On top of many a Corvallisite’s list of reasons why they love living here, is the access to the outdoors that this community fosters. Spending time in natural environments gives us much-needed space away from everyday stressors, the opportunity to strengthen our bodies, a social outlet, and an occasion to learn about the more-than-human world living alongside us. In the last two years, and especially in 2018, many exciting trail-building projects reached their fruition to further these experiences so important to our well-being and sense of place. Below is a gathering of just some of the new paths you may take in all your gandering glory.
New Trails in McDonald Research Forest
Vineyard Mountain Trail
Beginning in March 2015, this 1.8-mile trail was built both by improving previous unauthorized trail segments and by adding completely new segments to connect the Lewisburg Saddle trailhead to the 1,453-foot local high point of Vineyard Mountain. Community volunteers, including those who enjoy hiking, running, horseback riding, and mountain biking through the existing trail system, lent a total of 1,200 hours of their time to see this deed done in April of 2017. In addition, Northwest Youth Corps members contributed to the cause through a sponsoring Recreational Trails Grant (RTP), which was given by the Oregon Parks and Recreation Department.
Getting it’s going in October 2015; 1,500 volunteer hours are to credit for the completion of this 2.5-mile trail in May 2018. Dave’s connects its new neighbor, the Vineyard Mountain Trail, to the Peavy Arboretum complex. Similar to Vineyard, Northwest Youth Corps members can also be credited under an RTP grant, and a mixture of old unauthorized trails and brand spanking new segments were utilized. Notable of the prior was the replacement of High-Low trail, which connected forest roads 500 and 580, but was negatively impacted a long-term research plot.
No Secret Trail
Near the 2,178-foot summit of McCulloch Peak, No Secret is a mountain-bike specific trail whose development began in August of 2015 and wrapped up in June of 2018. Following a timber harvest in 2014, the dream of building this trail was spurred when the previous unauthorized trail, Top Secret, was reclaimed. The local International Mountain Bicycling Association chapter, Team Dirt, lead the trail-building efforts with the help of 2,500 community volunteer hours.

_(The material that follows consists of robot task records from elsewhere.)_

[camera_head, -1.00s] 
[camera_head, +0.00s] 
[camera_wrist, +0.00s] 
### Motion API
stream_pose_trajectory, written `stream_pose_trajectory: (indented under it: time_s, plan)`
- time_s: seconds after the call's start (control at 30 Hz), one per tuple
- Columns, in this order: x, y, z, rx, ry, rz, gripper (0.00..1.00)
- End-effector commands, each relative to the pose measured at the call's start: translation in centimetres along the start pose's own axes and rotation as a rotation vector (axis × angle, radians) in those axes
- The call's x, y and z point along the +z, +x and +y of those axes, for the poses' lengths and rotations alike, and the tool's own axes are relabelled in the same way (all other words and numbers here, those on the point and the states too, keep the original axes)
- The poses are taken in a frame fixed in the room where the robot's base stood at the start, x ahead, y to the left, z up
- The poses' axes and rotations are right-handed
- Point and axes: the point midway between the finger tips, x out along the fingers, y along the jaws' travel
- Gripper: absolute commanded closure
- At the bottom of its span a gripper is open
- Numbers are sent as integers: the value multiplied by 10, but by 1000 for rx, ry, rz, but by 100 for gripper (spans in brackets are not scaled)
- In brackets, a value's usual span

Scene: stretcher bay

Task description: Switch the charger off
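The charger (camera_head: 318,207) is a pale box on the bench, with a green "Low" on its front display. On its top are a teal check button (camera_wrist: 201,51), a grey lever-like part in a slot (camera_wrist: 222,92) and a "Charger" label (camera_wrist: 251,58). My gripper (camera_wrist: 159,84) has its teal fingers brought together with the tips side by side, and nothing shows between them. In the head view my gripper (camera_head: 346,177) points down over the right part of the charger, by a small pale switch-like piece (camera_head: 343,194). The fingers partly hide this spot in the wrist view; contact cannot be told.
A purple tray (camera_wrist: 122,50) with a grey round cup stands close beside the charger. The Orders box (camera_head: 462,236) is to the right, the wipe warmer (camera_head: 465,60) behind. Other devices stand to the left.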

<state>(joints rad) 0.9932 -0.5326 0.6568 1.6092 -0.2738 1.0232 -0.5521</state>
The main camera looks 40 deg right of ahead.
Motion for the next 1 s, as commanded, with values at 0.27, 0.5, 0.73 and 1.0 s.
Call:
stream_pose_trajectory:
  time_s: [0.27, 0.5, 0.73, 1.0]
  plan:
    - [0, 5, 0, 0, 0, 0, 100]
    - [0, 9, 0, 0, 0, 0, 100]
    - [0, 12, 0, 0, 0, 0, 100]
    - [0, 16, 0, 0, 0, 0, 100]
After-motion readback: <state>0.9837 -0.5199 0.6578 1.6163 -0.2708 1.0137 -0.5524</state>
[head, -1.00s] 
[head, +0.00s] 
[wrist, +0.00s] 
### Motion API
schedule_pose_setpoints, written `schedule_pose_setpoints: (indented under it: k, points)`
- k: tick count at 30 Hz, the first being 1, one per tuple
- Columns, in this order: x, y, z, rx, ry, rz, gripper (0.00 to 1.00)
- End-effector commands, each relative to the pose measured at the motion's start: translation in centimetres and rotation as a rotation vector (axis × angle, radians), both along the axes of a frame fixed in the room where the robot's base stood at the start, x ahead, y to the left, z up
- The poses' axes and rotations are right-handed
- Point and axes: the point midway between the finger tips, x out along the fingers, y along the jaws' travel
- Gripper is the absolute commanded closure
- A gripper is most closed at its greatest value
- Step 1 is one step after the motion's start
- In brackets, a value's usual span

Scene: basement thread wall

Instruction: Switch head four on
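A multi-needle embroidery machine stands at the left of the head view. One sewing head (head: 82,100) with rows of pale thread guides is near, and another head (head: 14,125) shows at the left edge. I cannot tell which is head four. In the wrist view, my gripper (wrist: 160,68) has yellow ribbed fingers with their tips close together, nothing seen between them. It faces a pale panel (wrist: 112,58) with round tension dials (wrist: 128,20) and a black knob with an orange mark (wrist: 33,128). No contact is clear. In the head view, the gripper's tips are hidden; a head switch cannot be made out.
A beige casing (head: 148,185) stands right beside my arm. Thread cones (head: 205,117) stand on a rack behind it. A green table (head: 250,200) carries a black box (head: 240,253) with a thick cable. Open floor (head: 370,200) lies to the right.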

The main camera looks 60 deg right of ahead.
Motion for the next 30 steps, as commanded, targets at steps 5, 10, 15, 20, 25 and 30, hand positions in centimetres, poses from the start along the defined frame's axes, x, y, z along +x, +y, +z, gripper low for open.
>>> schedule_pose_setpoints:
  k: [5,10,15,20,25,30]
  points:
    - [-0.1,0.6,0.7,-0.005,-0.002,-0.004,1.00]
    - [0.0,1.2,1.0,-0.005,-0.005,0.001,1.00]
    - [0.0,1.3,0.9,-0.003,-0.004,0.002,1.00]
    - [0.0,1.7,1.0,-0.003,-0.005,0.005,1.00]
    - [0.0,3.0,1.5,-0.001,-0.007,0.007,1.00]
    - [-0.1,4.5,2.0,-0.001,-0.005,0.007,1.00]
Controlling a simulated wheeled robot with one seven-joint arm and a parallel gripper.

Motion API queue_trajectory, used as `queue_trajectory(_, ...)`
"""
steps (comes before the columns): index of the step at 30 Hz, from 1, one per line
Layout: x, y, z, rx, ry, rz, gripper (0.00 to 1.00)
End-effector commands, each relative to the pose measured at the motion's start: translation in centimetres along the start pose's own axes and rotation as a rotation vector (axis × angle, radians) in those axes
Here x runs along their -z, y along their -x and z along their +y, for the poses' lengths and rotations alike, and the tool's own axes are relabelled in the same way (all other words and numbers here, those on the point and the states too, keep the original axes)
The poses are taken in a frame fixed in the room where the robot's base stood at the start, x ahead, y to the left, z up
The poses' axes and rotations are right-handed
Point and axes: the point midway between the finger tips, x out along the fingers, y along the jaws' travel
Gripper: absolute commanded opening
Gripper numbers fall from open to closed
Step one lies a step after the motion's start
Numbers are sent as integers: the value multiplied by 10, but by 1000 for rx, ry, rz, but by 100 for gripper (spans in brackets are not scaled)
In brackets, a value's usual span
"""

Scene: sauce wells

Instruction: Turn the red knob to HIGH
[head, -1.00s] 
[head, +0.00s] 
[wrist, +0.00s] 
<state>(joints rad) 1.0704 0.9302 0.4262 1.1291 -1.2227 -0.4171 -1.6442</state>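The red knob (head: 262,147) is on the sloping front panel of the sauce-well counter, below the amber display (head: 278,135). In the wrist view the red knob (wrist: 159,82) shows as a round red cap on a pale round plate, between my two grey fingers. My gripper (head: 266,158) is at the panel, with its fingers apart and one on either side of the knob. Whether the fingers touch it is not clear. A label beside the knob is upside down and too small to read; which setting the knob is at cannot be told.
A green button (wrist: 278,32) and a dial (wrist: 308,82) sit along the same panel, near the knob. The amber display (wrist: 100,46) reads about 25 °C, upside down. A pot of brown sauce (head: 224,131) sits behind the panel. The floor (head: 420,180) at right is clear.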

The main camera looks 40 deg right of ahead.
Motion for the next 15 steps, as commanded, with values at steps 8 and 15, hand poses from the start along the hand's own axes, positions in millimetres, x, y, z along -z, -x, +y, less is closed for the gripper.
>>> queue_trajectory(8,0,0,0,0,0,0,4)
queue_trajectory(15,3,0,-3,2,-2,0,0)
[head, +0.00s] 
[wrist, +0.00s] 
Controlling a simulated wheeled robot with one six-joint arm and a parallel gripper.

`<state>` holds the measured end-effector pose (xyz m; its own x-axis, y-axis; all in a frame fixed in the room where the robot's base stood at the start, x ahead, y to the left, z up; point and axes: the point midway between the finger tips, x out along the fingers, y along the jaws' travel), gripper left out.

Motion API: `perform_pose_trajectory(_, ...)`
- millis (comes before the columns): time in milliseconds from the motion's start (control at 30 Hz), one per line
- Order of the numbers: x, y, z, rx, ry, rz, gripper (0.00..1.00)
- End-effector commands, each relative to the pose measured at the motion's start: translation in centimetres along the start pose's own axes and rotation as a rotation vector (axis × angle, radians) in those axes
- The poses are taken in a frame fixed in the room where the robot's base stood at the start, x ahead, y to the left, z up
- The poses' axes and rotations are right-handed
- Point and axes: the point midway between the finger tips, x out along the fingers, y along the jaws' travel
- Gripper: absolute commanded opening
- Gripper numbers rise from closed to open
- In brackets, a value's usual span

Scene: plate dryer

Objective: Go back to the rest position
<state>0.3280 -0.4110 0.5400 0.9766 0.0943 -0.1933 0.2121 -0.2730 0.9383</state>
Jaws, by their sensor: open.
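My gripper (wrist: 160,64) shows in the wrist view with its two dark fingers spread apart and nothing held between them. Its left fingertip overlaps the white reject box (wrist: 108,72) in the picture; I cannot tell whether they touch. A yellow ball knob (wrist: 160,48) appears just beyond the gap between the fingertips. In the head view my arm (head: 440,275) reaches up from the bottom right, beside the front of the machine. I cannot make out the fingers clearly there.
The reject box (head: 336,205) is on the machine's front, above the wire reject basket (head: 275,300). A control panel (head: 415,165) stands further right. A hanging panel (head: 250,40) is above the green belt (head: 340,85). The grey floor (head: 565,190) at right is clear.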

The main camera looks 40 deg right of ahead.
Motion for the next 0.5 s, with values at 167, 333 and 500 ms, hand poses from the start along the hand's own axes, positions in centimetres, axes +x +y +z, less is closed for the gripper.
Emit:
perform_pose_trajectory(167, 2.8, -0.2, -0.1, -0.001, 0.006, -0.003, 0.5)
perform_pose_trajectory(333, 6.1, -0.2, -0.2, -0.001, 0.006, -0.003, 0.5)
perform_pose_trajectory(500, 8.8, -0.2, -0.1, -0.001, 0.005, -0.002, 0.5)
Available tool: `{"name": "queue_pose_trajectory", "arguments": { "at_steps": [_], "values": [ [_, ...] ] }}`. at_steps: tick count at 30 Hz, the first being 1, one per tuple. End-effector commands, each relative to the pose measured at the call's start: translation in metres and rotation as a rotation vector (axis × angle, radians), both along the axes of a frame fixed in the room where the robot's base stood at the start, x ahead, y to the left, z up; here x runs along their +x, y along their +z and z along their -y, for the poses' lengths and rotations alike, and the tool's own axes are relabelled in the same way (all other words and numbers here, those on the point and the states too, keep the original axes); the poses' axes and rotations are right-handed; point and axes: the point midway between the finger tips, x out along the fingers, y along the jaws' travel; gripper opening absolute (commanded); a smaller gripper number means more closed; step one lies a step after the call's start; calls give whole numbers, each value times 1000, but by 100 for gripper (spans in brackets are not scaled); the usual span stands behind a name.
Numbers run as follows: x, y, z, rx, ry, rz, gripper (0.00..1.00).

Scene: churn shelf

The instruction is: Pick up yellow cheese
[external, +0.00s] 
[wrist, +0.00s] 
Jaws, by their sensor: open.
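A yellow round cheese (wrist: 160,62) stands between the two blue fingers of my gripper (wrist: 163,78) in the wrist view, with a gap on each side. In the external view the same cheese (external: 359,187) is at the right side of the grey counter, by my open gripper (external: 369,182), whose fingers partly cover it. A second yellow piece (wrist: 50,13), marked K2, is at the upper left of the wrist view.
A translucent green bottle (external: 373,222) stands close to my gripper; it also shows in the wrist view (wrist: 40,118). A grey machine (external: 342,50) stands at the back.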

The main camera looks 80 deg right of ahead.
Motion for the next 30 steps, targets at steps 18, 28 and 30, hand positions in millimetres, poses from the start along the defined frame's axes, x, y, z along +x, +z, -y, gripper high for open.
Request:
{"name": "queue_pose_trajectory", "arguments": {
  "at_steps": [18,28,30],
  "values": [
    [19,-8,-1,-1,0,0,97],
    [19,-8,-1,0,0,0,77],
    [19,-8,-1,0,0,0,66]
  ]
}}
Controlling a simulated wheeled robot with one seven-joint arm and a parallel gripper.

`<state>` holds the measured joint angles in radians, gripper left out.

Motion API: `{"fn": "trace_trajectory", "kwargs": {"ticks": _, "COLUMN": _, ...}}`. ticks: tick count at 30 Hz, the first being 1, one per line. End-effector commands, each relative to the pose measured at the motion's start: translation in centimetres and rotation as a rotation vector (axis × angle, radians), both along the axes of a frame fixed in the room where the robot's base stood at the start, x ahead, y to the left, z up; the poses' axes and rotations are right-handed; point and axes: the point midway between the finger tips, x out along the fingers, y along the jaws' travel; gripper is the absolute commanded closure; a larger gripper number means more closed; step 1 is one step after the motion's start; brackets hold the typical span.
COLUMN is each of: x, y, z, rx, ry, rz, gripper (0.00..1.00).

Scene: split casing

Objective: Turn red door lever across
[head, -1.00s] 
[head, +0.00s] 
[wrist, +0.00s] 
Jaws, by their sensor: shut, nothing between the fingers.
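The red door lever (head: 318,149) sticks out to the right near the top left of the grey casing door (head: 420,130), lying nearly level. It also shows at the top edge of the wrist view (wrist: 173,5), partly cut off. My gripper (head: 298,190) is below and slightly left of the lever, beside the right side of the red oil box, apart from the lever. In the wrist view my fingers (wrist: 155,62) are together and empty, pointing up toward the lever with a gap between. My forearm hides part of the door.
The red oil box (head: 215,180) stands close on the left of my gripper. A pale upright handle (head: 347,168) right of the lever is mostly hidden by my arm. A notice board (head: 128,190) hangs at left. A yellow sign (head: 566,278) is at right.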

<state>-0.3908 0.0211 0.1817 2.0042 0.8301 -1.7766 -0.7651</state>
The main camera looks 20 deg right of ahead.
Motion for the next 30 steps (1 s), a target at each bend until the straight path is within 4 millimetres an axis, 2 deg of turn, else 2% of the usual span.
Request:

Note that the popular McDonald Forest trailheads of Oak Creek and Lewisburg Saddle are often victims of prohibited parking practices that cause congestion controversies. It is encouraged to utilize Peavy Arboretum’s more expansive parking area to access trails during the peak after-work and weekend hours, or to carpool or use alternative transportation to the busier access points. All McDonald Forest trails listed can be seen on a map at, http://cf.forestry.
Connecting Fitton Green Natural Area to Crestmont Land Trust
The concept of a link between the 1.8-mile trail network of Fitton Green Natural Area to the three miles within Crestmont Land Trust began in 2017, with the conception of the exact route realized in early 2018, building occurring during October and November, and a public opening checked off on the first of December. About one-third of a mile, Amy’s couldn’t have been completed without a bequest from its namesake, Amy Schoener, to the Audobon Society of Corvallis. Schoener, who passed away in 2016, ran neighboring Cloudrun Farm in Wren, while also serving on the board of the Audobon Society of Corvallis, the Benton County Planning Commission, Willamette Riverkeepers, and the Marys River Watershed Council. In addition, the support of local businesses for supplies was vital. For example, Woodcastle, located off of Highway 34 east of Corvallis, processed oak trees – felled on site as part of a restoration effort – for use as treads on a boardwalked section of the trail.
Map available at the entrance to Crestmont Land Trust.
New Developments in the Corvallis to the Sea Trail
The oldest in the bunch, the C2C Partnership has held monthly meetings since March of 2003 to work towards the dream of a walking path the entire way between Corvallis and the coast. The eastern half of the trail saw its construction completed in 2016, with signs and maps created and distributed the following year. 25 miles remain to be constructed, with hopes of completion in 2019 for use by 2020. Meanwhile, all should be proud of the whopping 39,000 hours hearty volunteers have spent in trail route exploration, trail maintenance, and in public outreach to encourage others to work towards this goal. The eastern half of the trail is a mix of bike paths, highway shoulders, country roads, logging roads and dirt trails. Beginning in downtown Corvallis at the confluence of the Marys River with the Willamette, it reaches its end at the Big Elk Campground in Harlan, passing through private land, Starker Forests, and Siuslaw National Forest along the way. In contrast, the western section is set to be almost entirely within the National Forest.